Exercise brief
Write out the material again exactly, please, and omit the pictures.

-------- Data segment --------

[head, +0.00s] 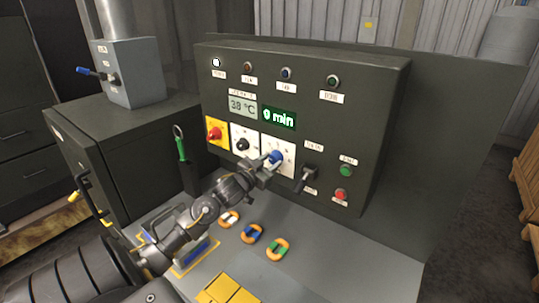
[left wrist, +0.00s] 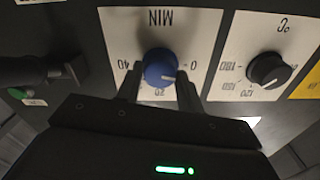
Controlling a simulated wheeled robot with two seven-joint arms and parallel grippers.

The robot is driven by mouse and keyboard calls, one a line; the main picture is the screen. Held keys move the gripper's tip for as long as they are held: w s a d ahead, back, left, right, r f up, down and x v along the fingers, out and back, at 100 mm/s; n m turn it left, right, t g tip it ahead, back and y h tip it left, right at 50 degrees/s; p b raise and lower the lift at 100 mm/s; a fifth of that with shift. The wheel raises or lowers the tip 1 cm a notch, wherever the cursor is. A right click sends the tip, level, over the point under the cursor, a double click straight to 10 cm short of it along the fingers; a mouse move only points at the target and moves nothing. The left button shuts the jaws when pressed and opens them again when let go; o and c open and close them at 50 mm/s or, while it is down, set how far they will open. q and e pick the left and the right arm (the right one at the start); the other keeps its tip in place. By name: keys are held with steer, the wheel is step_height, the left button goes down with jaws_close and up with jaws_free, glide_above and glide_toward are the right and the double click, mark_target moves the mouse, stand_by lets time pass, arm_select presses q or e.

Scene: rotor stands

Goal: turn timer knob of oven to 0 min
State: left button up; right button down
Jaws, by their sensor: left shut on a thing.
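The blue timer knob (head: 275,157) sits on a white dial plate on the oven's control panel (head: 385,95). My left gripper (head: 267,166) is shut on it. In the left wrist view the fingers (left wrist: 160,85) stand either side of the knob (left wrist: 158,66). That view shows the plate upside down, with MIN, 40, 20 and 0. The knob's white mark points right, toward the 0 side; I cannot tell whether it is exactly on 0. The green display (head: 279,117) shows one small digit before "min", which looks like 0 or 9. My right gripper is not in view.
A black knob (head: 242,144) and a red knob (head: 214,133) are left of the timer. A dark lever handle (head: 306,179) sticks out close on its right. Green (head: 346,171) and red (head: 340,195) buttons lie farther right. Several ring-shaped tags lie on the bench below.

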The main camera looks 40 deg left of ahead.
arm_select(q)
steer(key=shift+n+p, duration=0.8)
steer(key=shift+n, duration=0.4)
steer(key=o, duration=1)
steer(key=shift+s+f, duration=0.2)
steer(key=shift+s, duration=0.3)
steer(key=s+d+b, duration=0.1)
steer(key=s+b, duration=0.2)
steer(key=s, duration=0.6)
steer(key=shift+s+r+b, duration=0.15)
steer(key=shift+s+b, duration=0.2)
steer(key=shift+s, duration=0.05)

--------

Exercise result
[head, +0.00s] 
[left wrist, +0.00s] 
Controlling a simulated wheeled robot with two seven-joint arms and parallel grippers.

The robot is driven by mouse and keyboard calls, one a line; the main picture is the screen. Held keys move the gripper's tip for as long as they are held: w s a d ahead, back, left, right, r f up, down and x v along the fingers, out and back, at 100 mm/s; n m turn it left, right, t g tip it ahead, back and y h tip it left, right at 50 degrees/s; p b raise and lower the lift at 100 mm/s; a fifth of that with shift. The wheel raises or lowers the tip 1 cm a notch, wherever the cursor is. A right click sends the tip, level, over the point under the cursor, a double click straight to 10 cm short of it along the fingers; a mouse move only points at the target and moves nothing. The left button shuts the jaws when pressed and opens them again when let go; o and c open and close them at 50 mm/s or, while it is down, set how far they will open. q and e pick the left and the right arm (the right one at the start); the other keeps its tip in place. By name: keys are held with steer, the wheel is step_height, the left button goes down with jaws_close and up with jaws_free, glide_above and glide_toward are the right and the double click, mark_target moves the mouse, stand_by lets time pass, arm_select presses q or e.

Scene: rotor stands

Goal: turn timer knob of oven to 0 min
State: left button up; right button down
Jaws, by their sensor: left shut on a thing.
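The blue timer knob (head: 275,157) sits on a white dial plate on the oven's control panel (head: 385,95). My left gripper (head: 267,166) is shut on it. In the left wrist view the fingers (left wrist: 160,85) stand either side of the knob (left wrist: 158,66). That view shows the plate upside down, with MIN, 40, 20 and 0. The knob's white mark points right, toward the 0 side; I cannot tell whether it is exactly on 0. The green display (head: 279,117) shows one small digit before "min", which looks like 0 or 9. My right gripper is not in view.
A black knob (head: 242,144) and a red knob (head: 214,133) are left of the timer. A dark lever handle (head: 306,179) sticks out close on its right. Green (head: 346,171) and red (head: 340,195) buttons lie farther right. Several ring-shaped tags lie on the bench below.

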The main camera looks 40 deg left of ahead.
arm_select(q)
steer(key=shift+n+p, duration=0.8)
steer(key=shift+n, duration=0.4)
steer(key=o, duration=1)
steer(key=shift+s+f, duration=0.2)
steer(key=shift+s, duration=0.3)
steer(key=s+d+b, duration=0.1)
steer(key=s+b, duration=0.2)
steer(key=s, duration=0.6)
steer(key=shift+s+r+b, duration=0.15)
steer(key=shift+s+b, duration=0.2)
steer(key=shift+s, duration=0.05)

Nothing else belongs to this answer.